A product manager’s perspective on technical debt
I have a frequent recurring nightmare that involves my engineering partner coming to me and saying something to the effect of: “Pranav, our technical debt is unsustainable, we need to spend the next three months refactoring the code base — no new product development till then.”
Technical debt—“tech debt” for short—are arguably some of the most panic inducing words in product management, and it is a frequent topic of discussion (and source of tension) between engineering and product.
Before developing a product perspective on tech debt, let’s first understand what it is and what causes it.
What is tech debt?
Technical debt is incurred when developers make the trade-off to do something quick and dirty vs. slower and cleaner. Like the metaphor implies, this trade-off involves “interest payments” in the future i.e. future development becomes more clunky and at some point teams may need to “pay down the principal” by refactoring code.

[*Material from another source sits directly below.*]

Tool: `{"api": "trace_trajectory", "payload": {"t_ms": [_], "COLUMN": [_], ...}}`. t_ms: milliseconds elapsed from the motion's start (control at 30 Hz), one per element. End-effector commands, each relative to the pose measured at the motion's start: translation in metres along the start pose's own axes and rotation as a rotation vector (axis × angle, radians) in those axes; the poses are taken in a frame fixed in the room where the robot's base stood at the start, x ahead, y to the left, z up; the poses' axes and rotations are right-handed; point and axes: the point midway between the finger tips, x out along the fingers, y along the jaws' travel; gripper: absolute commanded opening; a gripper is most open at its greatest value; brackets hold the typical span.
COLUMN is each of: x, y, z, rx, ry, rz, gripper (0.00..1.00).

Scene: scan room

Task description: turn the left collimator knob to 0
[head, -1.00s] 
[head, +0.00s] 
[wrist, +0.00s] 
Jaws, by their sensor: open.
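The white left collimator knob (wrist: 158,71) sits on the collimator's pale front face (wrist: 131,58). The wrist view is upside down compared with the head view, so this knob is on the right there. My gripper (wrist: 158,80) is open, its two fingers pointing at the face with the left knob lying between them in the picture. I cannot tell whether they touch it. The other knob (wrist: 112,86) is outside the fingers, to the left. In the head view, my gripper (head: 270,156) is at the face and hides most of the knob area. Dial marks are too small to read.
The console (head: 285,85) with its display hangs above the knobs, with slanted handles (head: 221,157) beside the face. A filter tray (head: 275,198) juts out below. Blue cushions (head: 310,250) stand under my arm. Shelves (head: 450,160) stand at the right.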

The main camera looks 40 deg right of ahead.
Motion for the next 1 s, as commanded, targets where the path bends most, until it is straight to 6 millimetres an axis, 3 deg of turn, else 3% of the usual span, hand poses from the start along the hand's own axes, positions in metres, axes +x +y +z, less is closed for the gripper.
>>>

Tech debt may manifest itself through content that is hard coded in the front-end instead of in a content management system. Moreover, tech debt may lead to a lack of proper instrumentation and alerting, reliance on manual testing instead of automated testing, and ultimately a system that is not ultimately scalable to a large number of users.
What causes tech debt?
Like many things, tech debt arises from a lack of time and adequate information.
Sometimes, developers sometimes cut corners to meet deadlines. There might not be enough time for up-front design. Developers may do things that are application or job specific instead of something that is reusable. The team might have developers that are not as skilled or committed as they should be.
Sometimes, technical debt is unavoidable, because issues and optimal design only become clearer once the team has already spent some time in developing the solution. And finally, sometimes, technology gets outdated and needs to be replaced.
“Debt” sounds bad — but is tech debt always a bad thing?
Perhaps unsurprisingly for someone who works in financial services , I don’t think all “debt” is inherently bad.
Tech debt that is taken on to allow a team to test and validate ideas quickly is acceptable. In fact, this is the bedrock of lean product development: testing small iterations and validating need and demand before investing in making the solution scalable from a product and technology perspective.
There is no point building a perfect technical solution if that product is rejected by customers, or will change significantly in response to feedback. We have to leave room to “do things that don’t scale” in order to find product-market fit. So, this kind of technical debt is acceptable as long as there is an understanding and commitment that time will be spent on paying down tech debt before the product or feature is scaled.
So, how should a product manager approach technical debt?
Here are a few approaches that I’ve seen being adopted with varying degrees of success
- Case by case decisions: Involve negotiation between product and engineering leadership on how much of the upcoming effort will be devoted to new feature development vs. paying down technical debt or shoring up the architecture or increasing the resilience of the technology stack. This is not always the most comfortable of conversations: product feels that the engineering team hasn’t done their job properly and is putting product goals in jeopardy to “clean up their mess”. Meanwhile, tech feels that product is not prioritizing technical resilience. Not surprisingly, this conversation often devolves into negative territory. The negativity can be mitigated through a strong and trusting relationship between the product and engineering leaders.
- A fixed “budget”: From my experience, this is a more prudent and sustainable approach. The product and engineering teams agree to a fixed amount of capacity devoted to paying down technical debt. This could take a few forms — a fixed allocation of story points every sprint spent on tech debt, or one out of every four sprints spend on technical effort. Given that teams may prudently take on tech debt to validate a product idea , the budget for paying down tech debt may need to increase before the product is scaled.
Two best practices that comes to mind on this topic: documentation and explicitly tracking tech debt in the backlog. Documentation across the product and tech teams will help to retain the context and rationale for taking on debt, which will be important in case of team-member transitions. Tracking tech debt as part of the backlog will ensure that room is created for the team to work on it, and that there is visibility to the work that is happening.
All views, opinions and statements are my own.